Exactly as written, retype the listing below, omitting the pictures.

---------- Information supplied

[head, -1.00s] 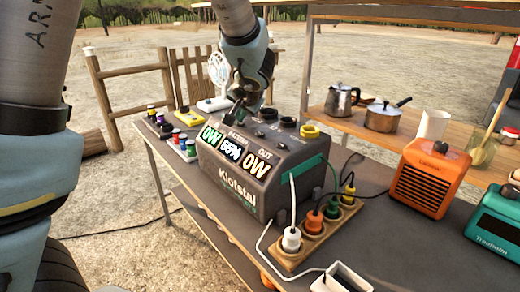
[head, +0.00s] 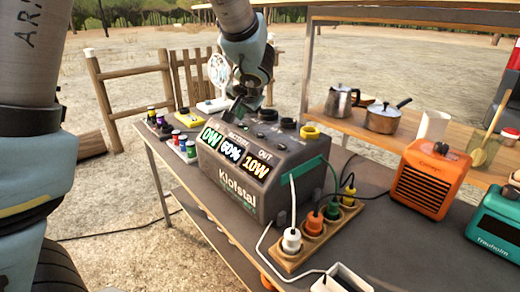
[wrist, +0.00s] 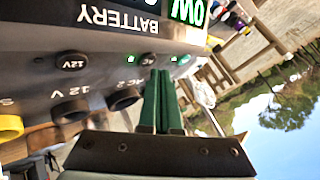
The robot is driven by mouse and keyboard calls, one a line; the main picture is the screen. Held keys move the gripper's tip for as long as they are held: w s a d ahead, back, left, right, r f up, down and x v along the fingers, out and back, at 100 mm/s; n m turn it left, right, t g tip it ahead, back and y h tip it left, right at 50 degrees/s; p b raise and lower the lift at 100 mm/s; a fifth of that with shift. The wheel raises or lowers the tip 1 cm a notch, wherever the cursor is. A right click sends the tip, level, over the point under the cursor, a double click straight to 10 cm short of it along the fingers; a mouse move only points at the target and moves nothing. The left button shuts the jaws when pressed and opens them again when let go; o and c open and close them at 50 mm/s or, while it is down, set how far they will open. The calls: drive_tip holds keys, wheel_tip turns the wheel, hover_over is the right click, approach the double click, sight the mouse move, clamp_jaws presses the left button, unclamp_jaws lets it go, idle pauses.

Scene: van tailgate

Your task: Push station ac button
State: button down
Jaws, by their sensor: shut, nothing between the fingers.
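The grey Klotstal power station (head: 240,200) stands on the table, its display reading 0W, 60% and 10W. In the wrist view, the station's dark round AC button (wrist: 148,59) is on the panel below the upside-down BATTERY label, with small green lights lit near it. A 12V button (wrist: 71,61) lies to its left. My gripper (head: 238,110) is over the station's top left part. In the wrist view its green fingers (wrist: 160,73) are shut together, empty, with tips right beside the AC button. Whether they touch it I cannot tell.
A power strip (head: 290,262) with several plugs lies in front of the station. An orange heater (head: 428,180) and a teal device (head: 497,222) stand to the right. Small coloured jars (head: 180,143) and a white fan (head: 218,75) are behind left. Cables run across the table.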

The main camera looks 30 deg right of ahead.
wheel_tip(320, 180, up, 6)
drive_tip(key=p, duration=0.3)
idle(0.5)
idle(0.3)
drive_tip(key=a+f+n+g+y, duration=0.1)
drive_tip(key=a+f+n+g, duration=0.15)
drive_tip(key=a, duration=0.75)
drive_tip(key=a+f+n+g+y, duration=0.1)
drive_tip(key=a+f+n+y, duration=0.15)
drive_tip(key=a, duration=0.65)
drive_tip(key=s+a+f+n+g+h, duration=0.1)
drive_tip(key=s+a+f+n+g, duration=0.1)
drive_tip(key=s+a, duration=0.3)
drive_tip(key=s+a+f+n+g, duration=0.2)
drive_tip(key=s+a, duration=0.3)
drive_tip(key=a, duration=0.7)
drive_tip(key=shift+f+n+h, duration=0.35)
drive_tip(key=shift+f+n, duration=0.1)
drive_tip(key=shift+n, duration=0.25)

--------------------

● **Answer to the exercise**
[head, -1.00s] 
[head, +0.00s] 
[wrist, +0.00s] 
The robot is driven by mouse and keyboard calls, one a line; the main picture is the screen. Held keys move the gripper's tip for as long as they are held: w s a d ahead, back, left, right, r f up, down and x v along the fingers, out and back, at 100 mm/s; n m turn it left, right, t g tip it ahead, back and y h tip it left, right at 50 degrees/s; p b raise and lower the lift at 100 mm/s; a fifth of that with shift. The wheel raises or lowers the tip 1 cm a notch, wherever the cursor is. A right click sends the tip, level, over the point under the cursor, a double click straight to 10 cm short of it along the fingers; a mouse move only points at the target and moves nothing. The left button shuts the jaws when pressed and opens them again when let go; o and c open and close them at 50 mm/s or, while it is down, set how far they will open. The calls: drive_tip holds keys, wheel_tip turns the wheel, hover_over is the right click, approach the double click, sight the mouse move, clamp_jaws presses the left button, unclamp_jaws lets it go, idle pauses.

Scene: van tailgate

Your task: Push station ac button
State: button down
Jaws, by their sensor: shut, nothing between the fingers.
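The grey Klotstal power station (head: 240,200) stands on the table, its display reading 0W, 60% and 10W. In the wrist view, the station's dark round AC button (wrist: 148,59) is on the panel below the upside-down BATTERY label, with small green lights lit near it. A 12V button (wrist: 71,61) lies to its left. My gripper (head: 238,110) is over the station's top left part. In the wrist view its green fingers (wrist: 160,73) are shut together, empty, with tips right beside the AC button. Whether they touch it I cannot tell.
A power strip (head: 290,262) with several plugs lies in front of the station. An orange heater (head: 428,180) and a teal device (head: 497,222) stand to the right. Small coloured jars (head: 180,143) and a white fan (head: 218,75) are behind left. Cables run across the table.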

The main camera looks 30 deg right of ahead.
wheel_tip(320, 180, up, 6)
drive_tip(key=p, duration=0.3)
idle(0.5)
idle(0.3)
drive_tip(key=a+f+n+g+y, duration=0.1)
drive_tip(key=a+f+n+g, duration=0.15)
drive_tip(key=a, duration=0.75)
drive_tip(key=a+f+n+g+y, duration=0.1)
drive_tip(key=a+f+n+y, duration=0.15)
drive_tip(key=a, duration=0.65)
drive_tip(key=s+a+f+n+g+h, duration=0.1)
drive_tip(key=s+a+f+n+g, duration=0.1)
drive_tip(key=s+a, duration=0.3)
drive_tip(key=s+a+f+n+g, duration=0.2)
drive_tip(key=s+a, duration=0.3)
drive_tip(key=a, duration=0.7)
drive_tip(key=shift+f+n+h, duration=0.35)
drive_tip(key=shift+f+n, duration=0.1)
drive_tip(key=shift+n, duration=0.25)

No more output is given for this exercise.